We have hoped that we might begin to see the light at the end of the tunnel by the third year. The pain of the loss itself has softened in intensity and swamps us less often. We have fallen into most of the holes and found most of the minefields. The work of the third year seems most difficult of all. Becoming us without them now means precisely that, standing alone as us, just us, and only us. The more we defined ourselves as the sum total of our relationship with them, the harder this will be. We are left asking the question, “Do I matter alone? Can there be joy again?”
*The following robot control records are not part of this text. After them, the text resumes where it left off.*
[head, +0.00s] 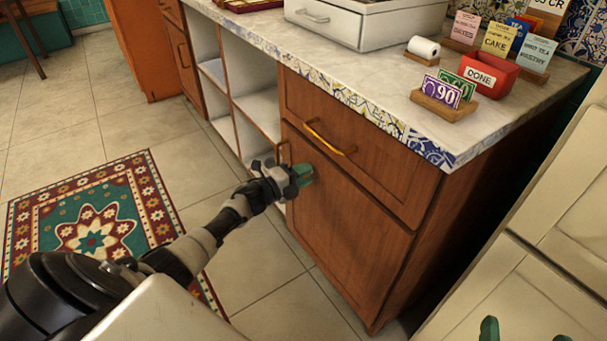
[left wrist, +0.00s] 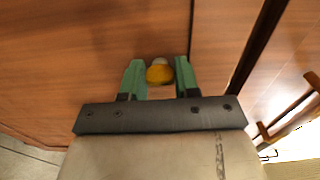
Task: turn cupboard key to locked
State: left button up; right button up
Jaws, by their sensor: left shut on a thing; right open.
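The cupboard door (head: 345,220) is brown wood and looks closed, below a drawer (head: 350,145) with a brass handle. My left gripper (head: 303,174) is at the upper left part of the door. In the left wrist view its green fingers are around a small yellow key (left wrist: 160,72), with a pale piece just behind it against the wood. The left gripper is shut on the key. In the head view the key is hidden by the gripper, and its turn angle is unclear. My right gripper (head: 525,334) shows only its green fingertips at the bottom edge, spread apart and empty.
Open shelves (head: 258,108) lie left of the door. A patterned rug (head: 95,220) lies on the tiled floor. Cream cabinets (head: 545,240) stand at right.

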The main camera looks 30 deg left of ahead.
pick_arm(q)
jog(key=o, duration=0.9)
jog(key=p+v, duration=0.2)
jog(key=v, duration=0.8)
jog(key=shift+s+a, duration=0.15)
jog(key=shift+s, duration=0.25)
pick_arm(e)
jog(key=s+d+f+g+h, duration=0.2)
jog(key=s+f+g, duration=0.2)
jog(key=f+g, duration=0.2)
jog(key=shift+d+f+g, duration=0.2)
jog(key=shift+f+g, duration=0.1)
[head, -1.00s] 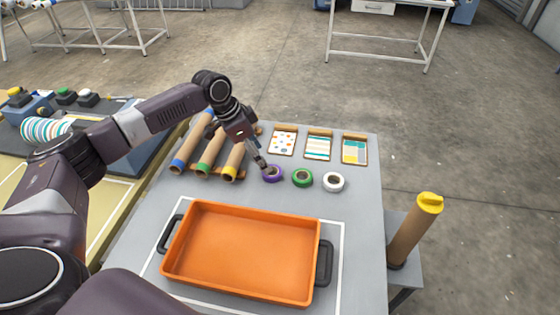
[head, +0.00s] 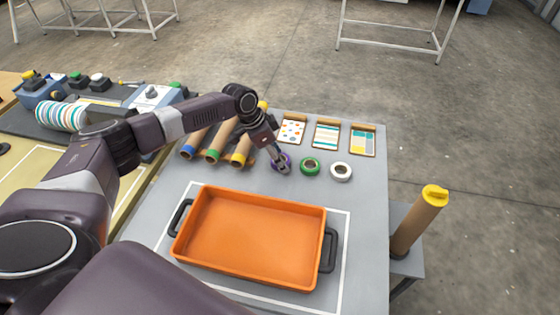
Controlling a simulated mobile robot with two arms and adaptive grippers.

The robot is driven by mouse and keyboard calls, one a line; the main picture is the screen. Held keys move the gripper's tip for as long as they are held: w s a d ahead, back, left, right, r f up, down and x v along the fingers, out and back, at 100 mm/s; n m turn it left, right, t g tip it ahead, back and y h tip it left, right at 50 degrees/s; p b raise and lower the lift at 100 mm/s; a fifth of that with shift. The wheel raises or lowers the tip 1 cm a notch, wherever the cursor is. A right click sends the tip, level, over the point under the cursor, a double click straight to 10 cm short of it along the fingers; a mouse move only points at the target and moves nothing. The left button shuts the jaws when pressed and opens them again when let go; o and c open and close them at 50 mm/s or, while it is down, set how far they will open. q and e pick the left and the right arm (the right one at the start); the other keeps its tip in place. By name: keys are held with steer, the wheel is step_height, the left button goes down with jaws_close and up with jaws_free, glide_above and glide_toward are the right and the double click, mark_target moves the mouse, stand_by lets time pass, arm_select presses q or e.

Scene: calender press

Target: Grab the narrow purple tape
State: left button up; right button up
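The purple tape roll (head: 287,157) lies on the grey table, the leftmost in a row with a green roll (head: 311,166) and a white roll (head: 341,172). My left gripper (head: 282,168) reaches down to the purple roll from above and covers much of it. Its fingertips are at the roll, small and partly merged with it, so I cannot tell whether they are open or closed on it. My right gripper is not in view.
An orange tray (head: 250,239) with dark handles stands in front of the rolls. Several cardboard tubes with coloured ends (head: 217,143) lie left of the gripper. Pattern cards (head: 327,134) lie behind the rolls. A yellow-capped tube (head: 418,222) stands at the right.

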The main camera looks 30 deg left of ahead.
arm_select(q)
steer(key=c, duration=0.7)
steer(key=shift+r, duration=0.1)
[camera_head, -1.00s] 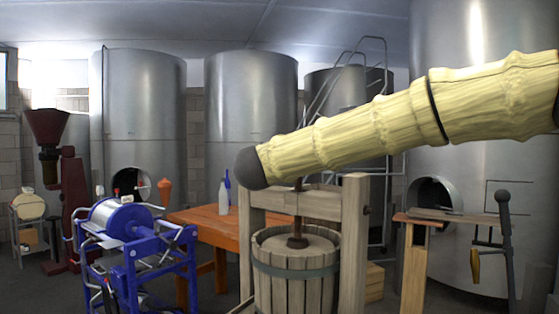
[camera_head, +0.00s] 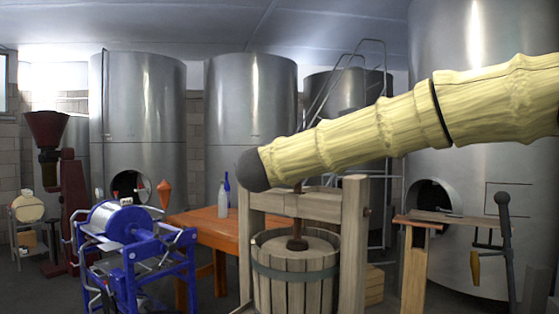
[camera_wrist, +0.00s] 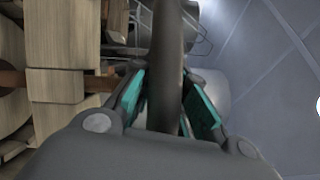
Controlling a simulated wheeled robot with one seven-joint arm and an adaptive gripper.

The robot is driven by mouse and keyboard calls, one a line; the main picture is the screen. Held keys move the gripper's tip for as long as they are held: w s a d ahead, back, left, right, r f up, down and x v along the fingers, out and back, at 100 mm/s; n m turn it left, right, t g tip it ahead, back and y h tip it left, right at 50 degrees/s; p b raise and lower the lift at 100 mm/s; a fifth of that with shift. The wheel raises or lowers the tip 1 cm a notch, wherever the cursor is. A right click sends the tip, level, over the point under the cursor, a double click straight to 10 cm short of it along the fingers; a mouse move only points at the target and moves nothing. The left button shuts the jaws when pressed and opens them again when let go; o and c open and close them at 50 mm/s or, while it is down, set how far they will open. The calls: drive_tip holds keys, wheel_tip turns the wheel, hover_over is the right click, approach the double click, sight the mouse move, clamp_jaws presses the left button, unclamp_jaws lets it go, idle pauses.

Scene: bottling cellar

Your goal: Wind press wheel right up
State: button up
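The wooden basket press (camera_head: 354,240) stands in the centre of the head view, with its dark screw (camera_head: 297,243) rising from the basket (camera_head: 295,287) through the top beam. My arm covers the space above the beam there, hiding the top of the press and my gripper. In the wrist view, the press's dark wheel bar (camera_wrist: 168,35) runs top to bottom between the teal pads of my gripper (camera_wrist: 167,75). The screw (camera_wrist: 98,84) and wooden beams (camera_wrist: 55,50) lie left.
An orange table (camera_head: 205,223) with bottles stands behind the press at left. A blue-framed machine (camera_head: 130,255) is nearer left. A wooden stand (camera_head: 413,270) with a dark lever (camera_head: 505,230) is at right. Steel tanks (camera_head: 145,95) line the back.

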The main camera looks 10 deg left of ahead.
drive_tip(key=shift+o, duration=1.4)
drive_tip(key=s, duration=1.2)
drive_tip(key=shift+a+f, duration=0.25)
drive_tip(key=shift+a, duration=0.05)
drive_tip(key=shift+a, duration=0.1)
The degree to which we formed our own support network, our own interests, and our own internal sense of safety and belonging, will determine what happens next. If we have none of that in place when we hit this stage in the grief process it will be an arduous task to keep our heads above water. Even if we have all our resources lined up and waiting, this is hard work. Is the pain loneliness or invisibility? We woke up every day knowing that we mattered to them. Even if they were mad at us, we were on their mind. They wanted to be with us. No one had to make a note to include us in their plans. It was a given. Do we matter to anyone now? Does anyone wake up and wonder how we are doing and look forward to hearing our voice? Have we become only an obligation? An item on someone’s to-do list? Are we nothing more than that extra thing that people must remember?
At its core, becoming us without them means finding an answer to that one question. What makes us matter? Is the answer found only in the eyes of the people in our world or is it found deep inside of ourselves? Is it measured by our calendar or the number of connections on our social media page? What is its source? Who can help us navigate in the wilderness as we seek to find joy on our own?
When Butch participated in the Eppie’s Great Race all those years, it was on him to believe in his ability to complete the race. It was necessary for him to invest in himself. He had to practice every Saturday for weeks despite hating to run. He set aside resources for the proper equipment. He planned and strategized. He was proud of himself every year; not because he ever won, but because he overcame all the obstacles and got to the end. He would be the first to tell you that he could not have made it on his own. The support people along the way were invaluable. They gave him water as he ran by. They cheered. They kept his bike safe while he ran and as he completed the kayaking leg. They secured his kayak while he hobbled onto shore and across the finish line. They loved supporting the race as much as he loved participating.
The journey of grief is a marathon, not a sprint. One thing we know above all else. It is impossible to finish alone. We must reach out for those cool glasses of water as we run. We need to invite others to share our marathon, so they can cheer for us. Even the most gifted athletes ask for and accept the tangible help they need to compete successfully. So, must we.
In the end, we matter because we show up and run the race. We matter to ourselves and to those who are enriched by our having been in their lives. Best of all, we mattered to God before we were ever born, and we will matter to him for eternity.